2019 · Jordan Peele
Husband and wife Gabe and Adelaide Wilson take their kids to their beach house expecting to unplug and unwind with friends. But as night descends, their serenity turns to tension and chaos when some shocking visitors arrive uninvited.
dir. Jordan Peele · 2019
Jordan Peele's second feature is a home invasion horror film that doubles as a national allegory, following the Wilson family's vacation shattered by the arrival of their silent, scissors-wielding doppelgängers. Where Get Out (2017) trained its genre machinery on the specific pathologies of American racism, Us aims at something more diffuse and more disturbing: the shadow America casts on itself, the underclass tethered to the prosperous by invisible chains. The film's central image — hundreds of white rabbits in fluorescent-lit tunnels beneath the United States — lodged itself immediately in the cultural imagination, and its closing reveal, which retroactively reframes everything the audience has witnessed, provoked the kind of interpretive ferment that sustains films long after their theatrical runs.
Us was produced under Peele's Monkeypaw Productions banner in partnership with Universal Pictures, which had distributed Get Out and recognized what Peele represented commercially: a filmmaker who could deliver prestige-level discourse alongside genuine box-office returns.

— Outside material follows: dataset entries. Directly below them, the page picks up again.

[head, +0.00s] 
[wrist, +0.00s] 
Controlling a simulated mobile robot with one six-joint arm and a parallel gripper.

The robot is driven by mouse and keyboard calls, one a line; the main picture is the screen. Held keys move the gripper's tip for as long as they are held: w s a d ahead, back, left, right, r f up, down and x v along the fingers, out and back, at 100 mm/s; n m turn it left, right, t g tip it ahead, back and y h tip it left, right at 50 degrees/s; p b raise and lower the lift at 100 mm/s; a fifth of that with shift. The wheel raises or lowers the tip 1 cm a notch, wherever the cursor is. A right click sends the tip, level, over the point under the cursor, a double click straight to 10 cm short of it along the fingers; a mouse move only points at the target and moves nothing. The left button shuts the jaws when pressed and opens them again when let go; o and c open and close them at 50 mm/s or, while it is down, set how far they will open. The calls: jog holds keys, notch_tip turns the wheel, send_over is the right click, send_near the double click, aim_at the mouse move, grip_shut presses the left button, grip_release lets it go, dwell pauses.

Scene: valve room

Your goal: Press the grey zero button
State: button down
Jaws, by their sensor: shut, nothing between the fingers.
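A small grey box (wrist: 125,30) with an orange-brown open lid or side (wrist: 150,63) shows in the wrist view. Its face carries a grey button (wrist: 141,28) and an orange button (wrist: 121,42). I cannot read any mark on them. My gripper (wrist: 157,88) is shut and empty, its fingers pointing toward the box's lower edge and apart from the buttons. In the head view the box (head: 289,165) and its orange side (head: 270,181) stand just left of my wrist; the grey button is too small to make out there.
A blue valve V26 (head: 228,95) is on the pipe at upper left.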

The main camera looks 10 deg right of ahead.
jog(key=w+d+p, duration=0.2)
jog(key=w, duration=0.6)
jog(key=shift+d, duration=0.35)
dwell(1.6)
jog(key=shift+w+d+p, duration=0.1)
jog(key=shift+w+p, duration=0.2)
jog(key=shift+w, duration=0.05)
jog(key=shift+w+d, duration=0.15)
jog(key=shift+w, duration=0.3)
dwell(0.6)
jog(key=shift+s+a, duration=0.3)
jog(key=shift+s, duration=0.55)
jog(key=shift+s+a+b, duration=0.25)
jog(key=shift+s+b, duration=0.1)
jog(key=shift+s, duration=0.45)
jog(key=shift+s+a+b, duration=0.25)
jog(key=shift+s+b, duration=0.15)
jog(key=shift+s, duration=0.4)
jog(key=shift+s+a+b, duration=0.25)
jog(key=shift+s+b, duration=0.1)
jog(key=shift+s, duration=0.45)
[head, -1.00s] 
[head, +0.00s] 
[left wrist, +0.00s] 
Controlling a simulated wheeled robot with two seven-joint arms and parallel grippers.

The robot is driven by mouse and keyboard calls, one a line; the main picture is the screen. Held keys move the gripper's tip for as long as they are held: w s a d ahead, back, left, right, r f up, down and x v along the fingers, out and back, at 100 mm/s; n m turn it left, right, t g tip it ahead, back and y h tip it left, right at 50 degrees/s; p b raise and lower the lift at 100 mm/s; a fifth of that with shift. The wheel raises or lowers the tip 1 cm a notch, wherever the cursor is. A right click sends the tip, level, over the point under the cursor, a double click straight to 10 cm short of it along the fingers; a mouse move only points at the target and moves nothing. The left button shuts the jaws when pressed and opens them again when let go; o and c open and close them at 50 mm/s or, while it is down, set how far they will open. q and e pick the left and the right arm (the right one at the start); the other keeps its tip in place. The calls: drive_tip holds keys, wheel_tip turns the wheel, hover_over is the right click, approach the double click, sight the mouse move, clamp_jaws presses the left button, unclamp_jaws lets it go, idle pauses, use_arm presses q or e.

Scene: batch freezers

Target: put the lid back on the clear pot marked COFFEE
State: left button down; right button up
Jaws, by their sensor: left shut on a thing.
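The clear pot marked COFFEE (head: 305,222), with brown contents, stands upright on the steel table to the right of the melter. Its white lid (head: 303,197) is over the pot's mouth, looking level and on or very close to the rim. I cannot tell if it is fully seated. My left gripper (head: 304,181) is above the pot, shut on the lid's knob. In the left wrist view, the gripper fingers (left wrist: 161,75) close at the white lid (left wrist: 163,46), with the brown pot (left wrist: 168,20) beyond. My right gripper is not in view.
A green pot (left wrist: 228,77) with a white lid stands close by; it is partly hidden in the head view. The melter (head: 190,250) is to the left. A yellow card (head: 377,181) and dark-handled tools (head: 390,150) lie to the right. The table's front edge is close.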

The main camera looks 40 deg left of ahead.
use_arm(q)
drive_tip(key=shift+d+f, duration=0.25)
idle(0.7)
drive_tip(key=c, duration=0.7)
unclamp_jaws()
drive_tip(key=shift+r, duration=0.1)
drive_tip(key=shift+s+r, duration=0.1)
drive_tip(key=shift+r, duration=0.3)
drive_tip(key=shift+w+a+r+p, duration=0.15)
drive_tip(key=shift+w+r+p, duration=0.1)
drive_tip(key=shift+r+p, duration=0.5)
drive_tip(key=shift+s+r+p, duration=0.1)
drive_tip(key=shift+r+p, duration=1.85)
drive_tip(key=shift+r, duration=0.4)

The film was produced on a modest budget of approximately twenty million dollars and returned well over two hundred and fifty million dollars worldwide, cementing Peele's status as a bankable auteur in a genre — horror — where such authorial standing is rare. Universal's confidence was evident in the relatively unencumbered creative latitude Peele received; unlike many horror productions shaped by committee anxieties, Us bears the mark of a single, coherent vision from script to final cut.
Peele developed the screenplay over several years following Get Out, resisting pressure to simply replicate that film's formula. He has described wanting to interrogate a specifically American psychology: the willful ignorance of those who thrive alongside those who are left behind. The Hands Across America campaign of 1986 — in which millions of Americans formed a human chain across the continent to raise money for domestic hunger and homelessness, ultimately raising far less than projected — supplied the film's organizing symbol and its critical irony. The gesture of solidarity became in Peele's imagination an emblem of inadequacy: the surface people joining hands while those tethered below them were never seen, let alone helped.

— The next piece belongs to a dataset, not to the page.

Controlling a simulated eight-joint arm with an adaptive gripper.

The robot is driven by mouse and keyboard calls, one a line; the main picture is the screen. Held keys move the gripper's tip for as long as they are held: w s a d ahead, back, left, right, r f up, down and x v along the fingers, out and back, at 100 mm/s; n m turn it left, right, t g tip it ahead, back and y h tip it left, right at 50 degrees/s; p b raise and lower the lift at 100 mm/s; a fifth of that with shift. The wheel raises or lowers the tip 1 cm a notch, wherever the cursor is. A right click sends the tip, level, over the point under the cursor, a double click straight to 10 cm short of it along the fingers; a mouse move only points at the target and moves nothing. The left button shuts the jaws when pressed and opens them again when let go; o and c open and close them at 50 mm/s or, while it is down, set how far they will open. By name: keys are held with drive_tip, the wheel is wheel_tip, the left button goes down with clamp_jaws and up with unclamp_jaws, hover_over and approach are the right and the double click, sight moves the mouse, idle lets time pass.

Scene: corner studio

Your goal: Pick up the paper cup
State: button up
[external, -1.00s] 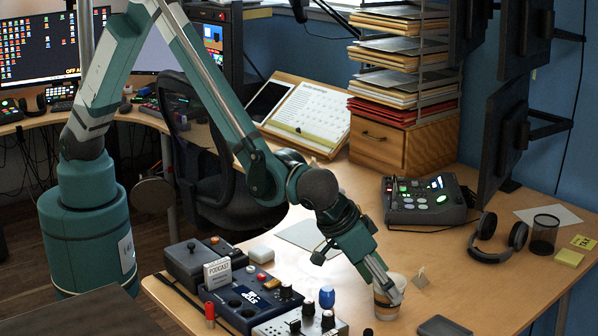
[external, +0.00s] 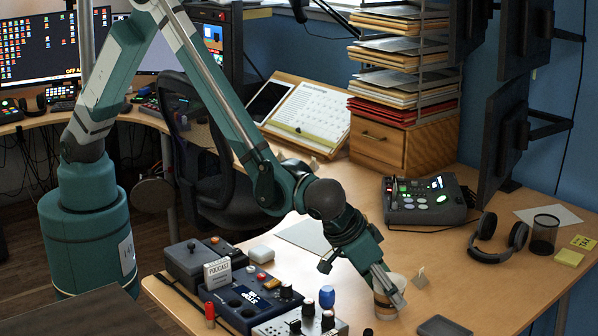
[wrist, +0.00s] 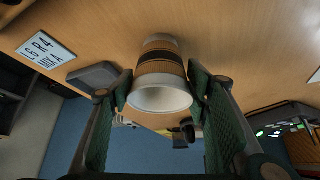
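The paper cup (external: 385,303) stands upright on the desk near its front edge, white with a brown band. In the wrist view the cup (wrist: 161,85) sits between the two green finger pads, with its pale open rim facing the camera. My gripper (external: 391,291) reaches down to the cup from the upper left and partly covers it in the external view. In the wrist view my gripper (wrist: 160,88) is spread to about the cup's width, one finger on each side. I cannot tell whether the pads touch it.
A control box with knobs (external: 300,326) and a blue knob-like object (external: 327,297) are left of the cup. A dark flat pad (external: 443,327) lies right of it, and a small tan card (external: 420,277) stands behind. Headphones (external: 494,240) and a mesh cup (external: 543,234) are farther right.

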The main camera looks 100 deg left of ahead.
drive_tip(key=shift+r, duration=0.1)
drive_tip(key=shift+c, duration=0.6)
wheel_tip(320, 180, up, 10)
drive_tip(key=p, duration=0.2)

Us was shot on the ARRI Alexa in an anamorphic format, yielding the 2.39:1 aspect ratio that cinematographer Mike Gioulakis and Peele used to fill frames with significant lateral negative space, emphasizing isolation and the possibility of something lurking just beyond the edge of attention. Gioulakis, who had previously shot M. Night Shyamalan's Split (2016) before joining Peele's project, brought a command of paranoid wide framing suited to a film preoccupied with what goes unseen. The anamorphic choice contributes to the uncanny register of daylight sequences: the Santa Cruz beach boardwalk is rendered in warm, golden light that refuses to feel safe. Post-production made deliberate use of color grading to differentiate the surface world's ochre warmth from the cold, desaturated blue-green of the underground tunnels, coding the two realms as inverse expressions of the same America.

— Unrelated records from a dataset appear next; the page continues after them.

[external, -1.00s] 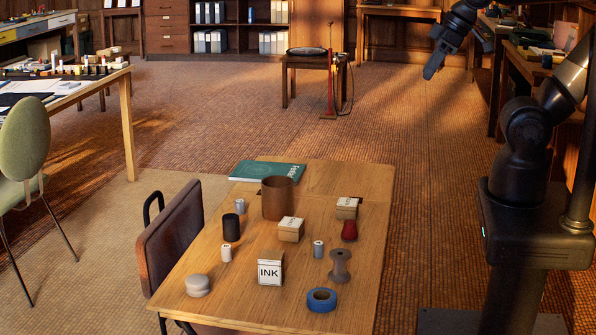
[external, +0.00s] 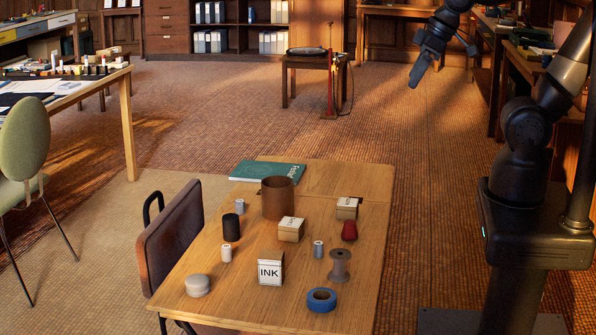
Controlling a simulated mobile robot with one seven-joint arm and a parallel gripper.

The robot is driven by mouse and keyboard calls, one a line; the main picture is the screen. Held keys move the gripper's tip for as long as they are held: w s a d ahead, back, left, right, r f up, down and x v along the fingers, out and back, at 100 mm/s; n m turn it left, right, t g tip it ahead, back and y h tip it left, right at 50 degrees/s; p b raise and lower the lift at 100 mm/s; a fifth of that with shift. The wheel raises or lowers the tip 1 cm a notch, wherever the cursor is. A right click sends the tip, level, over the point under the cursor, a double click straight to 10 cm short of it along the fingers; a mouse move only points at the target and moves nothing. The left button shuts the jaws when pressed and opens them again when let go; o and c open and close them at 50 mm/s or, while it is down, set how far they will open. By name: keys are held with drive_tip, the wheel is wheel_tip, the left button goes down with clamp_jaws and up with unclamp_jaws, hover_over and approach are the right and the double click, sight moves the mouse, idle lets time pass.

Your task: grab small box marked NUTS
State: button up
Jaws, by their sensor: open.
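Two small tan boxes with white labelled lids stand on the wooden table (external: 343,290): a middle box (external: 290,232) and a right rear box (external: 346,213). Their lettering is too small to read, so I cannot tell which is marked NUTS. A third box (external: 270,271), near the front, has a white face reading INK. My gripper (external: 413,82) is open and empty, high up beyond the table's far right corner, well away from all the boxes.
Near the boxes stand a brown cup (external: 277,199), a black cylinder (external: 231,228), a red piece (external: 349,231), a grey spool (external: 340,266), blue tape (external: 321,300) and small grey cylinders. A green book (external: 267,172) lies behind. A chair (external: 170,240) stands left.

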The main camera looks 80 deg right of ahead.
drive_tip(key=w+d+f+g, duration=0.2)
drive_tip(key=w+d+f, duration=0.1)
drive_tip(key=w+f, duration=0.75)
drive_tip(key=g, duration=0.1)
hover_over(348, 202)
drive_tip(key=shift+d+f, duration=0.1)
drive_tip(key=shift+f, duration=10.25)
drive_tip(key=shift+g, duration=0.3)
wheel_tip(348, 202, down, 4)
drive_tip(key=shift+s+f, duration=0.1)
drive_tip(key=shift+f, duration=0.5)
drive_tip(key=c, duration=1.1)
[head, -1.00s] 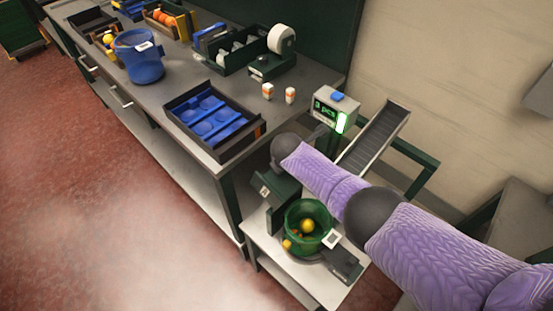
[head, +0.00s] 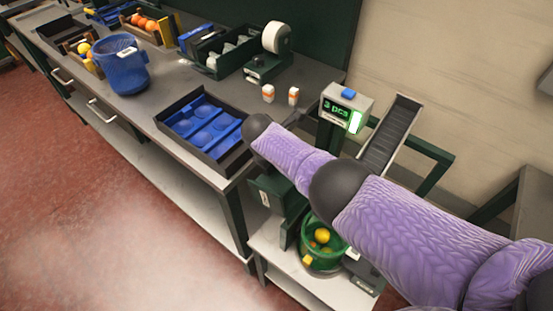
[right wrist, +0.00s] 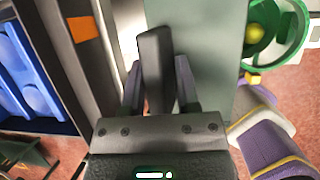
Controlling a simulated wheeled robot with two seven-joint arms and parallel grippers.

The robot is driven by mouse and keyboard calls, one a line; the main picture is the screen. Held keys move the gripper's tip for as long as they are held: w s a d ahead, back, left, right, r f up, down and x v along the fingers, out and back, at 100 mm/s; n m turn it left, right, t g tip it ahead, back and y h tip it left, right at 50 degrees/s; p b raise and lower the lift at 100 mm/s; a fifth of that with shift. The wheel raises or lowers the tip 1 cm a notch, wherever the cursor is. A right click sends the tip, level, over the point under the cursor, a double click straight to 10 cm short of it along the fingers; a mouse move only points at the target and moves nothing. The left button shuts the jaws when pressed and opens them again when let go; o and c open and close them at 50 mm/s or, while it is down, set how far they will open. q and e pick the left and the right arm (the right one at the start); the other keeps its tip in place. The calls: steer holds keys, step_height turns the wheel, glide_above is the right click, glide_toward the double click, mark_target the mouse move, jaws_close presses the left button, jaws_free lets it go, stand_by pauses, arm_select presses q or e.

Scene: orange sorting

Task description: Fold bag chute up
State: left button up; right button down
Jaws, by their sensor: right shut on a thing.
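In the right wrist view my right gripper (right wrist: 160,72) is shut on a dark upright bar (right wrist: 154,42), one finger on each side. A flat green panel (right wrist: 205,45) lies just right of the bar. I take bar and panel to be the bag chute, but cannot be sure. In the head view a dark green piece with a white label (head: 268,188) stands under my right forearm, above the green bucket (head: 312,262). The bucket holds yellow and orange fruit and is partly covered by my arm. The right fingertips are hidden in the head view. My left gripper is not visible.
A blue-lined dark tray (head: 170,133) sits at the bench end, close left of my forearm. A counter display (head: 338,107) and a sloped conveyor (head: 392,135) stand behind the arm. A blue basket (head: 122,68) is farther left. The floor in front is clear.

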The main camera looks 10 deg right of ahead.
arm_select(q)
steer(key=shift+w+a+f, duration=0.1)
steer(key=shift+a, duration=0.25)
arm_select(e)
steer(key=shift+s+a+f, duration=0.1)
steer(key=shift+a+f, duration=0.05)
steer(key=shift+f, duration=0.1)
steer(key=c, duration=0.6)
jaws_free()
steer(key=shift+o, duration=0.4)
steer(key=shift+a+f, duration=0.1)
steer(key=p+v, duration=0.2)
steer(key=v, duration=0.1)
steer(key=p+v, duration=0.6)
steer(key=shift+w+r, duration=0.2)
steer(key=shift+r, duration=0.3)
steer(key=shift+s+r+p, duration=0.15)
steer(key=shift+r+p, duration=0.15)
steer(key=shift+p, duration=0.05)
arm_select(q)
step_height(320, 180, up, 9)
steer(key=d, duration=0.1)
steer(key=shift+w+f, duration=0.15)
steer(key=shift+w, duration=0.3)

Gioulakis and Peele construct an economy of mirror imagery that operates below the threshold of direct statement. Symmetrical compositions recur throughout, often with the Wilsons placed at the center of a frame that suggests a reflection waiting to assert itself. The film's opening sequence — young Adelaide (Madison Curry) wandering alone along the foggy Santa Cruz waterfront, entering the beachside funhouse — establishes a visual grammar of doubling: the fog erases depth, the funhouse mirrors multiply, and the camera holds on the child's face rather than cutting away at the crucial moment of encounter. This withholding is the film's central cinematographic strategy: the camera knows more than we do and refuses to be innocent about it.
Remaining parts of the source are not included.